Additionally, the team suspected that the main strut bearing had been wiped out by the fouling, which required an in-water propeller removal to prevent damage to the strut and to the shaft.  This operation had not been executed by U.S. Navy divers on this class of ship for more than a decade, which is why Chief Warrant Officer Lorenz became part of the team as he provided the technical guidance to the divers during the removal process.  FDRMC divers with his guidance successfully removed the propeller, allowing the ship to return to mission on schedule.

“I'm very proud of the teaming effort to efficiently plan and execute this challenging task, as well as the hard work put in by the dive team to get the hull cut, propeller removed, and shaft clear of all netting enabling USS Firebolt to return to mission,” said Cmdr. Sarah Zarro, FDRMC Det Bahrain officer-in-charge.

"FDRMC dive team worked tirelessly to restore Firebolt to an operational asset for the 5th Fleet Commander. Their work ethic and determination were second to none. There were days when we literally had to pull them out of the water and say 'you are done for the day, we can reattack again tomorrow'. True professionals each and every one of them. I cannot say enough about Lt. Carroll either, his leadership and dedication to complete a procedure that had not been done since the early 2000's was amazing. From the writing of the formal work package through the execution, it reminds you why we are the greatest Navy - it is leaders like Lt. Carroll and Sailors like the FDRMC divers,” said Lt. Cmdr. Roger Young, commander of USS Firebolt.

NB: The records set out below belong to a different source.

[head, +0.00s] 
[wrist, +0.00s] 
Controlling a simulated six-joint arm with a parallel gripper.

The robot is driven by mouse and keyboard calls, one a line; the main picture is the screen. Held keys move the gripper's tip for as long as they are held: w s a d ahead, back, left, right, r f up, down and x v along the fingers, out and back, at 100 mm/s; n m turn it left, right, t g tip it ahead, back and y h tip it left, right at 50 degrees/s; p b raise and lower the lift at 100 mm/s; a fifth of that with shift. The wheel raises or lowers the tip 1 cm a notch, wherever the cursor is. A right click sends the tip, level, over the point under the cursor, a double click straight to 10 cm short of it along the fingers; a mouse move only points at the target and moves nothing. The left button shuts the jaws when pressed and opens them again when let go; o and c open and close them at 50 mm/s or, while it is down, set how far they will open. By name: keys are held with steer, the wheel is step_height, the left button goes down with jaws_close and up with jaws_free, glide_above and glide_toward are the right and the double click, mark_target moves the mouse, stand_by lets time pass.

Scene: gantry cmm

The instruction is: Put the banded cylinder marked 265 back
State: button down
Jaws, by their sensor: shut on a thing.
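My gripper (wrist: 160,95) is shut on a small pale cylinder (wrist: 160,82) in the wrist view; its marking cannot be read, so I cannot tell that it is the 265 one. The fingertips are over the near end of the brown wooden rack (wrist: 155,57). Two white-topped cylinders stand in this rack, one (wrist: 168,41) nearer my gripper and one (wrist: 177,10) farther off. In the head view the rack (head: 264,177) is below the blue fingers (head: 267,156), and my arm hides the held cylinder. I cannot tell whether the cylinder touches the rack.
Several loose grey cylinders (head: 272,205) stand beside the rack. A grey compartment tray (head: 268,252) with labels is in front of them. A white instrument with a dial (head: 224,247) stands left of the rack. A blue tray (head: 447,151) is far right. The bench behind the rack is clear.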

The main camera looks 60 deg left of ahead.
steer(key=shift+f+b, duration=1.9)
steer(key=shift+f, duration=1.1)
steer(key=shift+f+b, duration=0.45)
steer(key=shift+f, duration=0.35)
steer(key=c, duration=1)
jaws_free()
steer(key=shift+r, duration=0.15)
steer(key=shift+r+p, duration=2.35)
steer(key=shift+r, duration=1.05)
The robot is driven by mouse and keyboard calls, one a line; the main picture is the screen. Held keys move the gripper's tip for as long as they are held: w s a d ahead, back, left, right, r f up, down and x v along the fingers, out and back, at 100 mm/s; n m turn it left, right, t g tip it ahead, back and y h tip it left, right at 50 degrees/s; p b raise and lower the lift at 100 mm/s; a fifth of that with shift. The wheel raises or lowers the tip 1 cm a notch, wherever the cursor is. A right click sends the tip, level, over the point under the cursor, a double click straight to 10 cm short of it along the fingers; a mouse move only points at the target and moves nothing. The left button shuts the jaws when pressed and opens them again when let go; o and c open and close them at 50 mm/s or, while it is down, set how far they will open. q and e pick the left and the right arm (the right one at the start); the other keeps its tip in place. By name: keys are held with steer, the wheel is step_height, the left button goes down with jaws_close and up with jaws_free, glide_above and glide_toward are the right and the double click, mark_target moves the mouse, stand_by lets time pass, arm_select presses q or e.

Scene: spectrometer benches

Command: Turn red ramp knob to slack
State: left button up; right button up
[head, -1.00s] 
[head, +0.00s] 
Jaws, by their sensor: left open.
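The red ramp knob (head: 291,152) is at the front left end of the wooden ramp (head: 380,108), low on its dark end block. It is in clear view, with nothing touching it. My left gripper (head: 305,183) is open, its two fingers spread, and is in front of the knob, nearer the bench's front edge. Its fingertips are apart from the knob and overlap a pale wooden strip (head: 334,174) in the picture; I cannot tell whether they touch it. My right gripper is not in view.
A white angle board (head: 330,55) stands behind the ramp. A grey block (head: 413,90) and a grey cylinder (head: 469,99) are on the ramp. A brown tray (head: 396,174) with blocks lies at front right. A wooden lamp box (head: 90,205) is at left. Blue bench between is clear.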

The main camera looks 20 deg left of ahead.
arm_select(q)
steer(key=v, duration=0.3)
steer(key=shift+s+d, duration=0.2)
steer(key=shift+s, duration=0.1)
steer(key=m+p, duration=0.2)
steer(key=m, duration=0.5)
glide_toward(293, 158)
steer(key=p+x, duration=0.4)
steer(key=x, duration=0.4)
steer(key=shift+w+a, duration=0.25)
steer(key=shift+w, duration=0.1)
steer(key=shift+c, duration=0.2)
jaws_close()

This mission is one of the many reasons FDRMC, the Navy’s European-based forward deployed sustainment and maintenance support command, is located in Naples, Italy, with detachments in Rota, Spain, and Manama, Bahrain. The Sailors, civilians and contractors working for the command provide sustainment work on forward deployed ships such as the USS Firebolt and others located in Bahrain as well as in Spain, and provide fleet technical assistance, on-ship repairs, and additional assistance as needed to any ship in the two fleets’ area of operations.